— Problem description —
Keep pictures out. Copy exactly the lines from the one containing "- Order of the" to the one containing "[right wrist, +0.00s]", endpoints included.

— Listed entries —

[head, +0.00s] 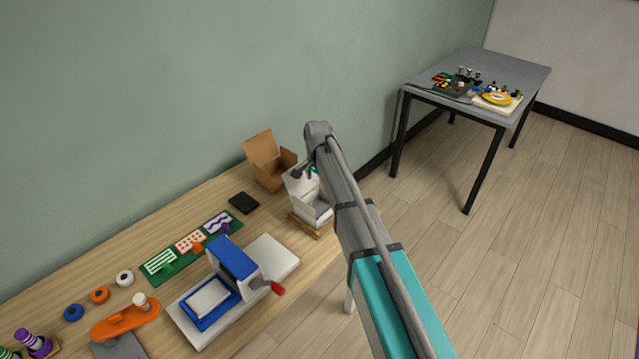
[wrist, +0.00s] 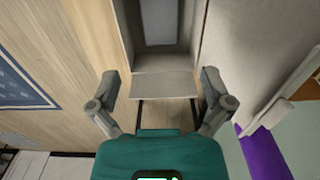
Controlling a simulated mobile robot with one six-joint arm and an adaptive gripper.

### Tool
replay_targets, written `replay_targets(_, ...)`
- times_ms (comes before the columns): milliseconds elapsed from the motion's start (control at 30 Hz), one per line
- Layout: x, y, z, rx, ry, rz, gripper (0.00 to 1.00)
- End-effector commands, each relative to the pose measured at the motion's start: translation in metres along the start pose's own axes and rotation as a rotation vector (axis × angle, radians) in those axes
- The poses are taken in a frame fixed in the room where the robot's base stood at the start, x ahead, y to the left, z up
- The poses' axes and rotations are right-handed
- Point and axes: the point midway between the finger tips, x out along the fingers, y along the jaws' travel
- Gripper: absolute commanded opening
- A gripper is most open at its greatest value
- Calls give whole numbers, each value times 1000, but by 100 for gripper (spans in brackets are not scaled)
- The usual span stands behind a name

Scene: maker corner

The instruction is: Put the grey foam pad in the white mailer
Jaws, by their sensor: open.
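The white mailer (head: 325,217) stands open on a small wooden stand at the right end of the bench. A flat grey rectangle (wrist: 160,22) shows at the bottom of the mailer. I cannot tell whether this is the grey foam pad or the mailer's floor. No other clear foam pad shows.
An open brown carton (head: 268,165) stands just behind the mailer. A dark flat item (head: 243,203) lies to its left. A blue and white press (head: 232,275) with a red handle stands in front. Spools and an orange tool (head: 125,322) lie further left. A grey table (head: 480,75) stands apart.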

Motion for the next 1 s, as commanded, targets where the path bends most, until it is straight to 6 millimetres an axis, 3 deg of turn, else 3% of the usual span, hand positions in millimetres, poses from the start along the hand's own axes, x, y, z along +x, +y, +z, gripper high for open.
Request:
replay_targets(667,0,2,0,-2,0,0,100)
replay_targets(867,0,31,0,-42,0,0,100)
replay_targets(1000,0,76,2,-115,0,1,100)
...
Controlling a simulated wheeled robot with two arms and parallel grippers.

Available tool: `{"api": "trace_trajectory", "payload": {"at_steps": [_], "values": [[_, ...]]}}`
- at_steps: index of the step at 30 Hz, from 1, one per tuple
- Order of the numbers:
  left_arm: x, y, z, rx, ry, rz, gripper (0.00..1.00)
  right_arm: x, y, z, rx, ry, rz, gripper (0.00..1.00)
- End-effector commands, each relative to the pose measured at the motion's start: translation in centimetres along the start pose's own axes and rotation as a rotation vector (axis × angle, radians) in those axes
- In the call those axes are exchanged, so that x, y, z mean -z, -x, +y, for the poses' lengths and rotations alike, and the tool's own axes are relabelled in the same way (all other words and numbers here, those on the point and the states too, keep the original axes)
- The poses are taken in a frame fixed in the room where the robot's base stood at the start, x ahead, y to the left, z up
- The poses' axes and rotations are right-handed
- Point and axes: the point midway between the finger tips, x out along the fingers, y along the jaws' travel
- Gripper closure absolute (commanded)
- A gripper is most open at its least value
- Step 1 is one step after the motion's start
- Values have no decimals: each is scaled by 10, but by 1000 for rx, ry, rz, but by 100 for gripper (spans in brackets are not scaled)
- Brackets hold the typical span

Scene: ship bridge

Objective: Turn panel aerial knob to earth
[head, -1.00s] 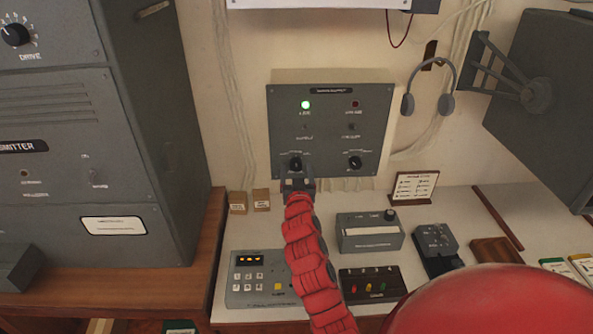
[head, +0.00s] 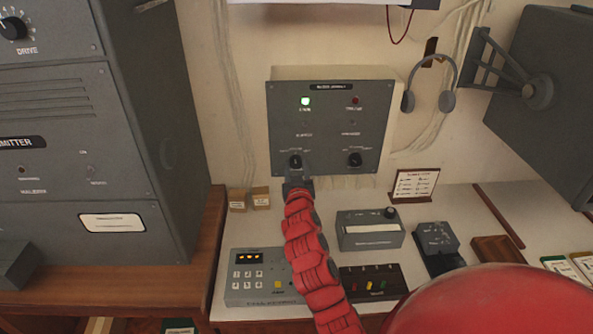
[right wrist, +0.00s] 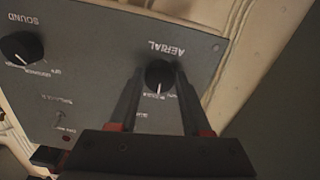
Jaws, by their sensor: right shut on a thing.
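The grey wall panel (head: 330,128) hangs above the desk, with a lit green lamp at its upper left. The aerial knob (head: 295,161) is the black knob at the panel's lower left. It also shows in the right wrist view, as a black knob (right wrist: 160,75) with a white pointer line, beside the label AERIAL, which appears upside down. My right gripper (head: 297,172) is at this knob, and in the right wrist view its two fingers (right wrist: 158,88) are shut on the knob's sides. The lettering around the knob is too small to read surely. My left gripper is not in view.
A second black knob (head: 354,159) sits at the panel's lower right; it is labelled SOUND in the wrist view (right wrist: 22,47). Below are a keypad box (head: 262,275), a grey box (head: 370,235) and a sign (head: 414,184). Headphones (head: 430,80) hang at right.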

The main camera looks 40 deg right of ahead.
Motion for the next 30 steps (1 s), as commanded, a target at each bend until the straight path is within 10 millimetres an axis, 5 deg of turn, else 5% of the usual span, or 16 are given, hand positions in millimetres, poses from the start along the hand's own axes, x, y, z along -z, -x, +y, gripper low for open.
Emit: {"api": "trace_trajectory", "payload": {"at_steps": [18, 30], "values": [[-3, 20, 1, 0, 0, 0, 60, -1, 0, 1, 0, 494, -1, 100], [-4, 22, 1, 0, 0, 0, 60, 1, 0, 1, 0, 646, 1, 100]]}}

— Expected answer —
- Order of the numbers:
  left_arm: x, y, z, rx, ry, rz, gripper (0.00..1.00)
  right_arm: x, y, z, rx, ry, rz, gripper (0.00..1.00)
- End-effector commands, each relative to the pose measured at the motion's start: translation in centimetres along the start pose's own axes and rotation as a rotation vector (axis × angle, radians) in those axes
- In the call those axes are exchanged, so that x, y, z mean -z, -x, +y, for the poses' lengths and rotations alike, and the tool's own axes are relabelled in the same way (all other words and numbers here, those on the point and the states too, keep the original axes)
- The poses are taken in a frame fixed in the room where the robot's base stood at the start, x ahead, y to the left, z up
- The poses' axes and rotations are right-handed
- Point and axes: the point midway between the finger tips, x out along the fingers, y along the jaws' travel
- Gripper closure absolute (commanded)
- A gripper is most open at its least value
- Step 1 is one step after the motion's start
- Values have no decimals: each is scaled by 10, but by 1000 for rx, ry, rz, but by 100 for gripper (spans in brackets are not scaled)
- Brackets hold the typical span

Scene: ship bridge

Objective: Turn panel aerial knob to earth
[head, -1.00s] 
[head, +0.00s] 
[right wrist, +0.00s] 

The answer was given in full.